One fun thing about being a young preacher is that I have many “first” sermons: a first Christmas Eve sermon, a first sermon without notes, and many first sermons from different books of the bible.
Last week I had the opportunity for two first sermons: my first Ash Wednesday sermon and my first sermon to the congregation where I received my baptism, Conyers First United Methodist Church (UMC). While Jesus said, “no prophet is accepted in his hometown,” they accepted me and the challenging message of Ash Wednesday with open hearts.
The truth about ourselves
Some of you know that I majored in political science in college and worked on a political campaign just before I headed off to seminary. I’ve always enjoyed keeping up with politics. I love campaigns and elections. And while I rarely watch sports on television, I love following the always-changing nature of the political world through the news, debates, and the fast moving world of twitter. But like many of you, there are times when I get disillusioned and discouraged with the current political landscape. And the times I get most down about things are when I hear a non-apology apology from a politician.

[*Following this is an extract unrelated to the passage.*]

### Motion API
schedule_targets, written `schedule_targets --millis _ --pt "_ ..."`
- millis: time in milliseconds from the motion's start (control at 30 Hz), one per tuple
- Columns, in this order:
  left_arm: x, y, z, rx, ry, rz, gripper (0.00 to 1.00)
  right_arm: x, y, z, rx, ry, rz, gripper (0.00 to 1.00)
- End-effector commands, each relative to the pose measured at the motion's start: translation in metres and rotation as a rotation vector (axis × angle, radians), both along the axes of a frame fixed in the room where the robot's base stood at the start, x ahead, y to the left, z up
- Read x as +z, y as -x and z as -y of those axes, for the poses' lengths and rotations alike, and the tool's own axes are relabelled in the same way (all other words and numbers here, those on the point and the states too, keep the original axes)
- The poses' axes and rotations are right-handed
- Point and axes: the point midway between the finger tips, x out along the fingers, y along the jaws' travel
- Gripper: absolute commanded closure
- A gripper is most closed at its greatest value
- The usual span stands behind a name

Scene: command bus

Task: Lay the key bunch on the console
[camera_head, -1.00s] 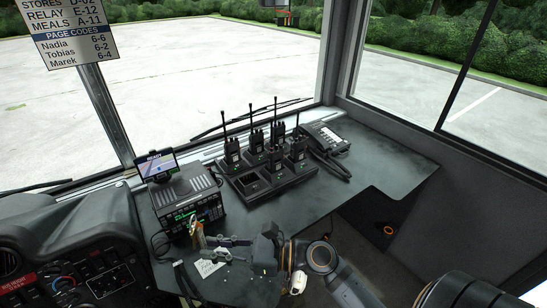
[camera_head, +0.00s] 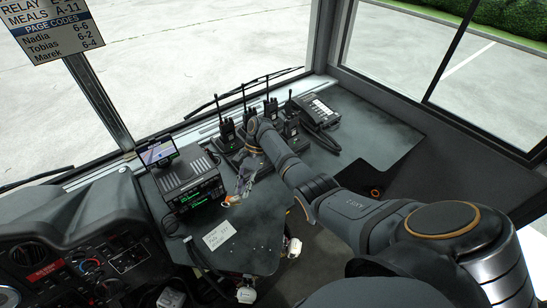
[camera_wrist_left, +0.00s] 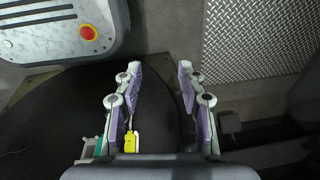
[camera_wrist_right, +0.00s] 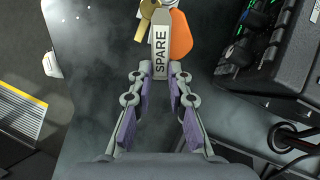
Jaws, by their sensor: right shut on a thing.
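The key bunch shows in the right wrist view as a SPARE tag (camera_wrist_right: 160,45), an orange fob (camera_wrist_right: 180,35) and brass keys (camera_wrist_right: 148,12), the keys partly cut off by the top edge. My right gripper (camera_wrist_right: 160,70) is shut on the SPARE tag. In the head view the orange part of the key bunch (camera_head: 232,200) shows below my right gripper (camera_head: 243,183), in front of the radio set. The dark grey console (camera_head: 260,225) lies beneath; I cannot tell whether the bunch touches it. My left gripper (camera_wrist_left: 160,68) is open over a dark surface.
The radio set (camera_head: 187,182) with a small screen (camera_head: 158,151) stands left of the bunch. Handheld radios (camera_head: 270,108) and a desk handset (camera_head: 318,112) stand behind. A white note (camera_head: 219,235) lies on the console front. Bare console lies right of the note.

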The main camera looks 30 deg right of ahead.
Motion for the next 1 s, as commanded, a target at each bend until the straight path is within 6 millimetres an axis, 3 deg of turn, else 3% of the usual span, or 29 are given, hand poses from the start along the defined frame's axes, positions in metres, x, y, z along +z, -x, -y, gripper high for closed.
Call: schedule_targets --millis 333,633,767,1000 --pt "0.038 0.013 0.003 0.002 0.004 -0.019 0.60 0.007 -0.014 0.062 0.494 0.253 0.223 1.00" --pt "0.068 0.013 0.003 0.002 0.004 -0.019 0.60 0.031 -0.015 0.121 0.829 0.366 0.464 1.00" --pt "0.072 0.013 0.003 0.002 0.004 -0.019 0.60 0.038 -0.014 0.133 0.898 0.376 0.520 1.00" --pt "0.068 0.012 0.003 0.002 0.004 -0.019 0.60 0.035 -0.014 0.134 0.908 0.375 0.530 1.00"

Now I wasn’t aware that there was a proper title for these types of apologies until I began working on this sermon. And while you may not have heard of a non-apology apology before, I think you’ll know one when you hear it.
Here’s one that was offered by Congressman Joe Barton after he made a controversial statement about the government’s dealings with BP in the midst of the oil spill in the Gulf of Mexico a while back. Congressman Barton lamented, “If anything I have said this morning has been misconstrued to the opposite effect, I want to apologize for that misconstrued misconstruction.”
Or there’s this one from the chief of staff to President George H.W. Bush, John Sununu, after he was caught violating some White House travel rules. He stated, “Clearly, no one regrets more than I do the appearance of impropriety. Obviously, some mistakes were made.”
But as you probably know, non-apology apologies aren’t just limited to the political realm. When Janet Jackson’s wardrobe malfunctioned at the 2004 Super Bowl halftime show Justin Timberlake’s agent offered this apology, “I am sorry if anyone was offended by the wardrobe malfunction during the halftime performance.”
Scholars have even documented the common features of the non-apology apology and have defined a few characteristics that are common among them. First, they tend to offer a vague and incomplete acknowledgement of the offense. Second, they usually use phrases like, “I’m sorry that you were offended.” Third, they tend to minimize the offense. And finally they tend to question whether a victim has actually been harmed or damaged.
I don’t need to spend all this time explaining this phenomenon, because if you’re like myself, you’ve probably had decent practice forming these types of apologies yourself. “I didn’t mean to hurt anyone, but if I did…” “It’s regrettable that our relationship ended this way…” “I guess I was wrong.”